Appropriately, I worshipped Rush.
After high school I obtained the freshman 15 factored by three, then in an effort to increase my frequency of fornication I lost some weight. Then I built some muscle. Then I quit my job and started writing about fitness. Then I met Neil Peart.
Holy duckbills.
Believing fortune favors the bold procrastinator, three days before the penultimate performance of Rush’s Time Machine Tour in Vancouver, Canada, I contacted Rush management and told them I wanted to interview Peart about his fitness regimen for my Los Angeles Times column. People need to know how he continues to top “World’s Greatest Drummer” lists while qualifying for a senior’s discount.
I didn’t know if Neil even had a fitness regimen. I just took a shot.
And it was a long shot because Neil isn’t known for cozying up to the media. He doesn’t engage in meet and greets and only occasionally gives interviews. Nevertheless, Meghan Symsyk from Rush management got back to me the day before the concert to say the interview was a go. Neil wanted to talk fitness; I was the one who asked. My stomach hurt.
The meeting was scheduled for 4:30 the next day and I took no chances being late, leaving my hometown of Calgary at 2:30am on minimal sleep and powered by diesel pretending to be coffee I picked up my best friend Craig McArthur and we blasted an all-Rush soundtrack on my Toyota minivan’s factory-installed stereo as loud as our middle-aged ears could tolerate.
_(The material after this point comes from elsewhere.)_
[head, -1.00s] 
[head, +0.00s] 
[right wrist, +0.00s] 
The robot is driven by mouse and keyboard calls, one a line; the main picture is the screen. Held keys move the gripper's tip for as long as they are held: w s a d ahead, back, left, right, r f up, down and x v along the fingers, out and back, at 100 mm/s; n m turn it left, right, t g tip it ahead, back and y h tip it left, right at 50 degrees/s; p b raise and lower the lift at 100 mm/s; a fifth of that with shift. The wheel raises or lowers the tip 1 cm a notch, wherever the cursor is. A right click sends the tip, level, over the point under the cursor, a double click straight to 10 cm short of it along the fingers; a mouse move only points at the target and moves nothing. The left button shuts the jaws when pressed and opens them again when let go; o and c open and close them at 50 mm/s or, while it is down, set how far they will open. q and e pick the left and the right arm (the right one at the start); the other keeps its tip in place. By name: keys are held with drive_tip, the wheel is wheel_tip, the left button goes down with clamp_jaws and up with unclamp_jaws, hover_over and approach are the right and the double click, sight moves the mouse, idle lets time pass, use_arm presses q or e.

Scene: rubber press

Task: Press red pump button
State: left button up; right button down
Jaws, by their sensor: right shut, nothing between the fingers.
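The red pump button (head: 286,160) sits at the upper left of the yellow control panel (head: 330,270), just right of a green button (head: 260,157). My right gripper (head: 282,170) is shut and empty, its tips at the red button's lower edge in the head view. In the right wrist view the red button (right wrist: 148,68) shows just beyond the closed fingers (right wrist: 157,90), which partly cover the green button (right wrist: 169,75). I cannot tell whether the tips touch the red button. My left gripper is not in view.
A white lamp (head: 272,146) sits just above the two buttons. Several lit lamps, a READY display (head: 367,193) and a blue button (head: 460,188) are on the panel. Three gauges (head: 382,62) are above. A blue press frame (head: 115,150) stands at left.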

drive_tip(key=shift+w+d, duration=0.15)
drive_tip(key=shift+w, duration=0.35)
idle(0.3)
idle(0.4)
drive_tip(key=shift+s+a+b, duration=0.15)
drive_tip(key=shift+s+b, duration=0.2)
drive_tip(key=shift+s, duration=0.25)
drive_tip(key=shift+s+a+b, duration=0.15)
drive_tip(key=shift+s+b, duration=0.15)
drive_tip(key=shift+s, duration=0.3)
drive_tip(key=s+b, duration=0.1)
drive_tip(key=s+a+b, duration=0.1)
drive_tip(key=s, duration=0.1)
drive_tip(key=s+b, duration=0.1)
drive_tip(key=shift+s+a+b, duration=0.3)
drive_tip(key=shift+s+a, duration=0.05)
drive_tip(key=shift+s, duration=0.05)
Craig is a paramedic and deals with much highway carnage from people driving like dumb asses and this is why he doesn’t break the speed limit. It’s also why I wouldn’t let him drive during the 600-mile trip; I wasn’t going to miss the interview.
We stopped once to refuel, re-caffeinate, evacuate bladders and scrub the entomological holocaust off the windshield. Then it was back on the highway at a clip would have had my wife swearing at me from the passenger seat had she been along for the ride. Craig just gritted his teeth and gripped the holy shit handles. We made it to Vancouver in one piece.
“Bold move,” Craig said as I pulled onto East Hastings Street.
“Huh? What?”
“East Van. Canada’s lowest-income postal code. The scenic route.”
“Oh,” I said. “I didn’t know. It just looked direct on the map for getting to the hotel.”
“Yeah, right. You just want to see the smack whores.” Then he proceeded to point them out. It was depressing.
We crossed the metaphorical train tracks and barely into the safe zone located our hotel: a Ramada Limited. I interpreted “Limited” as, “Lower your expectations.” Our room had a view of a rundown building with an errant weed growing out the front of it three floors up, a Vietnamese restaurant and a “learn to bartend” school with a sign proclaiming “No alcohol on premises.”
We had four hours to kill. I could have let Craig drive some.
We went out for what I am sure was not “the best lasagna in town” then wandered about the city to work out the kinks of the road. We passed a number of stores that sold everything to do with marijuana except for the substance itself then we saw boobs.
At first we didn’t realize they were boobs. Craig and I were both certain it was a man walking towards us. “He” had a short-sleeved button shirt that was completely open and we saw a barrel chest and man-boobs. The face gave numerous indications of being male as well.
But it didn’t sit right. Underneath the masculine veneer was something oddly female. Butt-ugly-harshed-up female mind you, but still a visage that hinted at lacking a Y chromosome. We couldn’t pull our eyes away as we walked towards her and within ten feet finally realized that this was indeed a woman flapping her jugs to the west-coast wind like a pair of beached dolphins with cerebral palsy.
This would not have been worth reporting except for the fact that she caught us staring at her and gave us both a lascivious, penis-shriveling grin. Some teeth were missing.
“What…” I began.
“…the fucking fuck?” Craig finished.
“Toto,” I said, “I don’t think we’re in Calgary anymore.”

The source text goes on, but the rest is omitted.